Reaching People Who Weren’t Looking
The traditional conservation world has a massive reach problem, since conservation content largely speaks to people who already care. Museums, documentaries, and academic journals do important work, but their audiences are self-selecting. It rarely converts someone who wasn’t paying attention to begin with.
Higa reaches the unconverted. Her core audience skews 18 to 34, leans heavily toward gamers and casual streamers, and largely had no prior interest in wildlife. But they watched a stream, fell in love with a cockroach named Barbara, and found themselves donating to Red Wolf breeding programs two years later. That kind of conversion is what meaningful influence actually looks like.
The recognition has followed. In January 2023, she became an official ambassador for the Whale and Dolphin Conservation. Twitch partnered with her in April 2023 for a sponsored educational series featuring multiple major creators. She was invited to speak at TED’s annual conference in Vancouver and become an ambassador for National Geographic. All of it before her 27th birthday.
Why She Might Be the Most Influential Person Alive
Influence is measured not by how many people know your name, but by how many people you have genuinely moved to think or act differently. On that scale, Maya Higa’s numbers are staggering and still climbing.

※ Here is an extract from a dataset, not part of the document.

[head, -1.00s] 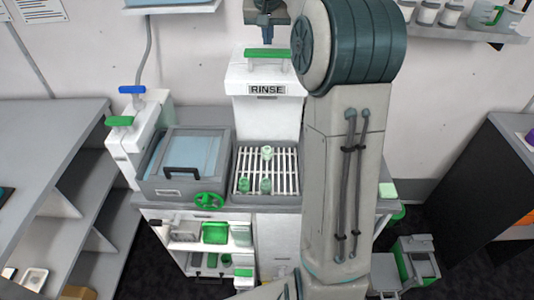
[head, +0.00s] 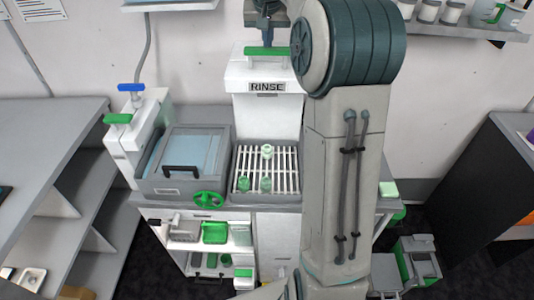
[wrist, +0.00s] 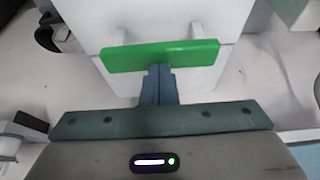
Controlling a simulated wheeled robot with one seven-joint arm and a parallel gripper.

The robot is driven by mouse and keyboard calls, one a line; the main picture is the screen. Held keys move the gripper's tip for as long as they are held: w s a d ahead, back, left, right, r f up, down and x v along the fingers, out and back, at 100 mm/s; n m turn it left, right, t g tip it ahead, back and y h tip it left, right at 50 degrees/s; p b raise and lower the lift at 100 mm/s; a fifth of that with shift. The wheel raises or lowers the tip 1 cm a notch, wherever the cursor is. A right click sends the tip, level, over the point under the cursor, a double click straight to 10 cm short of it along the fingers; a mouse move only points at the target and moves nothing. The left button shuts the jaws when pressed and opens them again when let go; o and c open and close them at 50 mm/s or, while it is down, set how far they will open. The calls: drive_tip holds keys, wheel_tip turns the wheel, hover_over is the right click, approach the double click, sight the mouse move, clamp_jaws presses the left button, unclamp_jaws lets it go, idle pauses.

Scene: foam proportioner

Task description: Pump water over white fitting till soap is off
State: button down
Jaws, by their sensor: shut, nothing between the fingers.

She has turned a generation of internet users into conservation advocates and raised millions from audiences that traditional nonprofits could never access. She built a physical sanctuary, launched a breeding program for critically endangered species, and created an entirely new model of conservation education. In a media landscape dominated by people competing for attention, she found a way to use that attention for something that genuinely matters. That is why Maya Higa may be the most influential person you have never heard of.